ABSTRACT

He was probably nervous when he got out of the car, and he must have known that his presence would not open everyone’s hearts, but he certainly did not anticipate what followed. When Tom King, the Conservative Government’s Secretary of State for Northern Ireland, arrived in Belfast on 20 November 1985, five days after Margaret Thatcher and the Republic of Ireland’s Taoiseach Garret FitzGerald had signed the Anglo-Irish Agreement, he got a small foretaste of loyalist anger as The Sun reported (21.11.1985, p. 7):

‘Ulster supremo Tom King was attacked yesterday by an egg-throwing mob. The Loyalist demonstrators scuffled with Mr King’s bodyguards when he arrived for a luncheon in Belfast. The jeering crowd, led by the Reverend Ian Paisley, were protesting the new Anglo-Irish Agreement, which gives the Dublin government a say in running Ulster. Mr King escaped unhurt as the mob smashed a headlight on his car.’

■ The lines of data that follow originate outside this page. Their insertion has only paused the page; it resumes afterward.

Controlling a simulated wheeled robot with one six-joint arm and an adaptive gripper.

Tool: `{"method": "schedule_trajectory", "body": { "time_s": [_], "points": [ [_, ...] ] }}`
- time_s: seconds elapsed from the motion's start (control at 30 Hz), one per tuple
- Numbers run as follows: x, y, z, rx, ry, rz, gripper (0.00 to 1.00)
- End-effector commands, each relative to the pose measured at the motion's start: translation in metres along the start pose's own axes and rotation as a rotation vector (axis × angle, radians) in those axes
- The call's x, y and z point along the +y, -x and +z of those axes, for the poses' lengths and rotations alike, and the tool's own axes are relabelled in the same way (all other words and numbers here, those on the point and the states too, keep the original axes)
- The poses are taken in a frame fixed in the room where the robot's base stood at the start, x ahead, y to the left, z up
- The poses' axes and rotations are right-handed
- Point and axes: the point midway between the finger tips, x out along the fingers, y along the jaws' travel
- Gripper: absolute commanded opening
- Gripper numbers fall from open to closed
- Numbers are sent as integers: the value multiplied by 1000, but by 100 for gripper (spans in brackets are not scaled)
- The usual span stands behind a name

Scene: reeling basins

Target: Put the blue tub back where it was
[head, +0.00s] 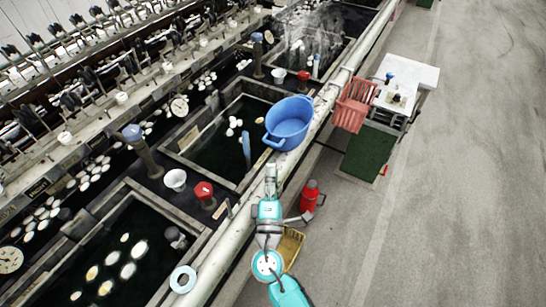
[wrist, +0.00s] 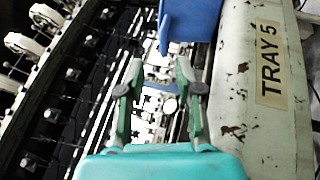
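The blue tub (head: 288,120) is an open, round tub with a handle on its near left side. In the head view it sits at the right edge of the middle basin, against the long pale rail. Part of it shows as a blue wall at the top of the wrist view (wrist: 188,20). My gripper (head: 270,168) is just below the tub in the head view. In the wrist view my gripper (wrist: 158,66) has its two fingers apart with nothing between them. The tub is beyond the fingertips, and I see no contact.
The pale rail (wrist: 262,90) with a "TRAY 5" label runs along the right of the wrist view. A red crate (head: 354,104) and a white table (head: 408,76) stand right of it. A red extinguisher-like object (head: 309,196) is near my arm. The floor at right is clear.

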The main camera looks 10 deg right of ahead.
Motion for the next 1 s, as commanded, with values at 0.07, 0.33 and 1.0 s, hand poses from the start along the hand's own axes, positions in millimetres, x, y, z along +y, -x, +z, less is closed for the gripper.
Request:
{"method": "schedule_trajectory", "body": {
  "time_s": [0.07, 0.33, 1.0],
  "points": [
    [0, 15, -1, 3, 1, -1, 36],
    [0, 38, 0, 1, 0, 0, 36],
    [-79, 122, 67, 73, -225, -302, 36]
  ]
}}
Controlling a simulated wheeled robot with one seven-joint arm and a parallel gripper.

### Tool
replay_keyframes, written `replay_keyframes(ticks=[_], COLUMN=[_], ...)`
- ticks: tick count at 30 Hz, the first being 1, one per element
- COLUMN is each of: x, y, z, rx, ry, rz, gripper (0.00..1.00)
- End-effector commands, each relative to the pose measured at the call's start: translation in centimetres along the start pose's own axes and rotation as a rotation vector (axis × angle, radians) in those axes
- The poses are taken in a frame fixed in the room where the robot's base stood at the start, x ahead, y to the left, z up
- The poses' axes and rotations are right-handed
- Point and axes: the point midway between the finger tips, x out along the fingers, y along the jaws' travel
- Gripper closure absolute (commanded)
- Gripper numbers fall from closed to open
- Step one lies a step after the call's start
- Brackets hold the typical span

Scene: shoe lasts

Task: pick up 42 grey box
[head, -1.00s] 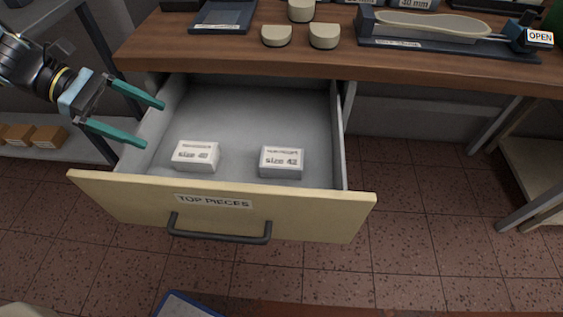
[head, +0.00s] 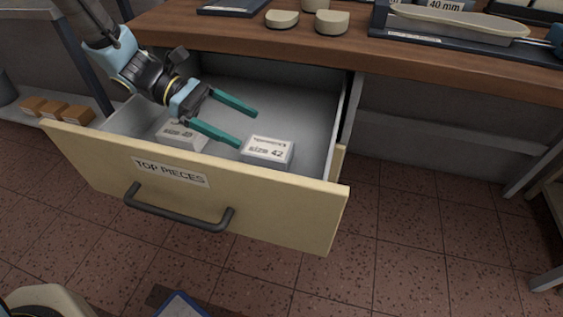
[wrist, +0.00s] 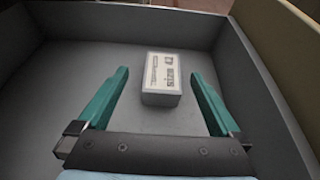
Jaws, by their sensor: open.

While politicians of all parties were quick to condemn the attack, Paisley was rather unrepentant, warning King that ‘[h]e should only to go [sic] those places where he is welcome, but he should not go out on to the streets of Northern Ireland, where the people look upon him as a traitor’ (The Daily Telegraph, 22.11.1985, p. 19). Other loyalist politicians went as far as saying that they would ‘follow Mr King around the province and give him a rough ride’ (The Daily Telegraph, 22.11.1985, p. 19).